TASK REQUIREMENTS →
Your task is to transcribe all of the data below exactly, omitting the images.

DATASET CONTENT →

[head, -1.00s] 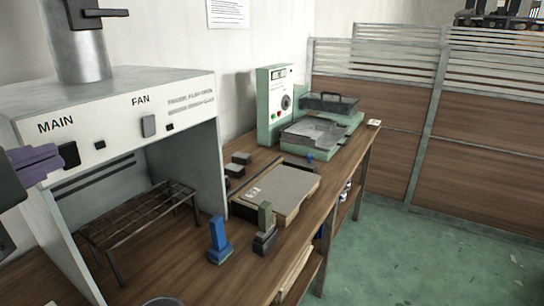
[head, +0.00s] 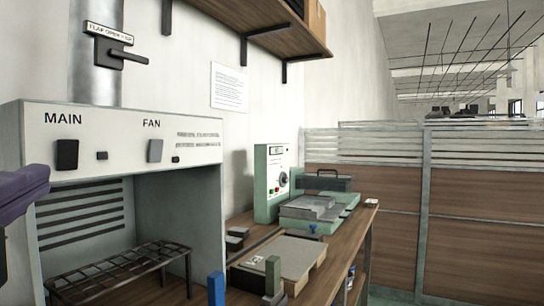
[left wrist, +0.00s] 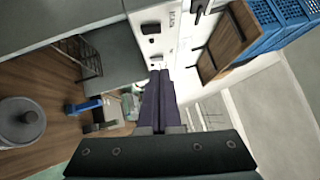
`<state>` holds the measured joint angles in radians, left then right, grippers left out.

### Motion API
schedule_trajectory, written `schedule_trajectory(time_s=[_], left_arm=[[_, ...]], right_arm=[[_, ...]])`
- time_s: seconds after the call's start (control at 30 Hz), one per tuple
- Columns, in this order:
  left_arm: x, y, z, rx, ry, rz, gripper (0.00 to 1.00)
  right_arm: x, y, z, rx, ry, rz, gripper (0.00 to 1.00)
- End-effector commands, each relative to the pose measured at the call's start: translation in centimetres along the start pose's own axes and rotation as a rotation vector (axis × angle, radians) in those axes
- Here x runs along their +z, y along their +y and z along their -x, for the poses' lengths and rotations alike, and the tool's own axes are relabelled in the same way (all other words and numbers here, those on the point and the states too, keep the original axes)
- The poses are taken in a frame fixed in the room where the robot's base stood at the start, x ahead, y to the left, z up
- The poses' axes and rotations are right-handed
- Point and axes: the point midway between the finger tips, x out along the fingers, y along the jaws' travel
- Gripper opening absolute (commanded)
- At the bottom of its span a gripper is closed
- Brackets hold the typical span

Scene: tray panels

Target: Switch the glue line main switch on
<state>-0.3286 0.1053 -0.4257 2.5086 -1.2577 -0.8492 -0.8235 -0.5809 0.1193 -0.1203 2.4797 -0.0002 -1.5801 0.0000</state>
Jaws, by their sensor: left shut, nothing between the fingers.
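The pale grey hood panel (head: 120,125) carries a black rocker switch (head: 67,154) under the word MAIN. A small dark square (head: 102,155) sits to its right. A grey rocker (head: 155,150) sits under the word FAN. I cannot tell which way the MAIN rocker is tipped. My left gripper (head: 28,184), with purple fingers, is at the left edge, left of and lower than the MAIN switch in the picture and apart from it. In the left wrist view its fingers (left wrist: 158,90) are shut together and empty. My right gripper is not in view.
A dark wire rack (head: 120,270) stands inside the hood. A duct with a black lever (head: 122,56) rises above it. A green machine (head: 272,183) and a blue upright piece (head: 216,288) are on the bench. A shelf (head: 265,38) hangs above.

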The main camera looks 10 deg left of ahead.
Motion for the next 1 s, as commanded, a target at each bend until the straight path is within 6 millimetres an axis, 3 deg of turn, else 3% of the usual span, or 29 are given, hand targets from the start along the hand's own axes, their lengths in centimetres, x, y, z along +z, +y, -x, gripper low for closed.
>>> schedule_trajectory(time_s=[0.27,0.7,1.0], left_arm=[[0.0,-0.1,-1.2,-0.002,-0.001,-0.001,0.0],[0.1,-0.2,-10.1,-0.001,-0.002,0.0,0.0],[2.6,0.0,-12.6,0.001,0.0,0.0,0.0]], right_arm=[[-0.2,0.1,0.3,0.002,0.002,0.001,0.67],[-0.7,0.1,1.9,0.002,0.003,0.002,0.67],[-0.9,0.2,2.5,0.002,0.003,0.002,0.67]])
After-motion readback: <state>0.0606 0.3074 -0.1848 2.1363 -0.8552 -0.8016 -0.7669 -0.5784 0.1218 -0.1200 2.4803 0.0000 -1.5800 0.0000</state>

SOLUTION TO THIS EXERCISE →
[head, -1.00s] 
[head, +0.00s] 
[left wrist, +0.00s] 
`<state>` holds the measured joint angles in radians, left then right, grippers left out.

### Motion API
schedule_trajectory, written `schedule_trajectory(time_s=[_], left_arm=[[_, ...]], right_arm=[[_, ...]])`
- time_s: seconds after the call's start (control at 30 Hz), one per tuple
- Columns, in this order:
  left_arm: x, y, z, rx, ry, rz, gripper (0.00 to 1.00)
  right_arm: x, y, z, rx, ry, rz, gripper (0.00 to 1.00)
- End-effector commands, each relative to the pose measured at the call's start: translation in centimetres along the start pose's own axes and rotation as a rotation vector (axis × angle, radians) in those axes
- Here x runs along their +z, y along their +y and z along their -x, for the poses' lengths and rotations alike, and the tool's own axes are relabelled in the same way (all other words and numbers here, those on the point and the states too, keep the original axes)
- The poses are taken in a frame fixed in the room where the robot's base stood at the start, x ahead, y to the left, z up
- The poses' axes and rotations are right-handed
- Point and axes: the point midway between the finger tips, x out along the fingers, y along the jaws' travel
- Gripper opening absolute (commanded)
- At the bottom of its span a gripper is closed
- Brackets hold the typical span

Scene: tray panels

Target: Switch the glue line main switch on
<state>-0.3286 0.1053 -0.4257 2.5086 -1.2577 -0.8492 -0.8235 -0.5809 0.1193 -0.1203 2.4797 -0.0002 -1.5801 0.0000</state>
Jaws, by their sensor: left shut, nothing between the fingers.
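The pale grey hood panel (head: 120,125) carries a black rocker switch (head: 67,154) under the word MAIN. A small dark square (head: 102,155) sits to its right. A grey rocker (head: 155,150) sits under the word FAN. I cannot tell which way the MAIN rocker is tipped. My left gripper (head: 28,184), with purple fingers, is at the left edge, left of and lower than the MAIN switch in the picture and apart from it. In the left wrist view its fingers (left wrist: 158,90) are shut together and empty. My right gripper is not in view.
A dark wire rack (head: 120,270) stands inside the hood. A duct with a black lever (head: 122,56) rises above it. A green machine (head: 272,183) and a blue upright piece (head: 216,288) are on the bench. A shelf (head: 265,38) hangs above.

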The main camera looks 10 deg left of ahead.
Motion for the next 1 s, as commanded, a target at each bend until the straight path is within 6 millimetres an axis, 3 deg of turn, else 3% of the usual span, or 29 are given, hand targets from the start along the hand's own axes, their lengths in centimetres, x, y, z along +z, +y, -x, gripper low for closed.
>>> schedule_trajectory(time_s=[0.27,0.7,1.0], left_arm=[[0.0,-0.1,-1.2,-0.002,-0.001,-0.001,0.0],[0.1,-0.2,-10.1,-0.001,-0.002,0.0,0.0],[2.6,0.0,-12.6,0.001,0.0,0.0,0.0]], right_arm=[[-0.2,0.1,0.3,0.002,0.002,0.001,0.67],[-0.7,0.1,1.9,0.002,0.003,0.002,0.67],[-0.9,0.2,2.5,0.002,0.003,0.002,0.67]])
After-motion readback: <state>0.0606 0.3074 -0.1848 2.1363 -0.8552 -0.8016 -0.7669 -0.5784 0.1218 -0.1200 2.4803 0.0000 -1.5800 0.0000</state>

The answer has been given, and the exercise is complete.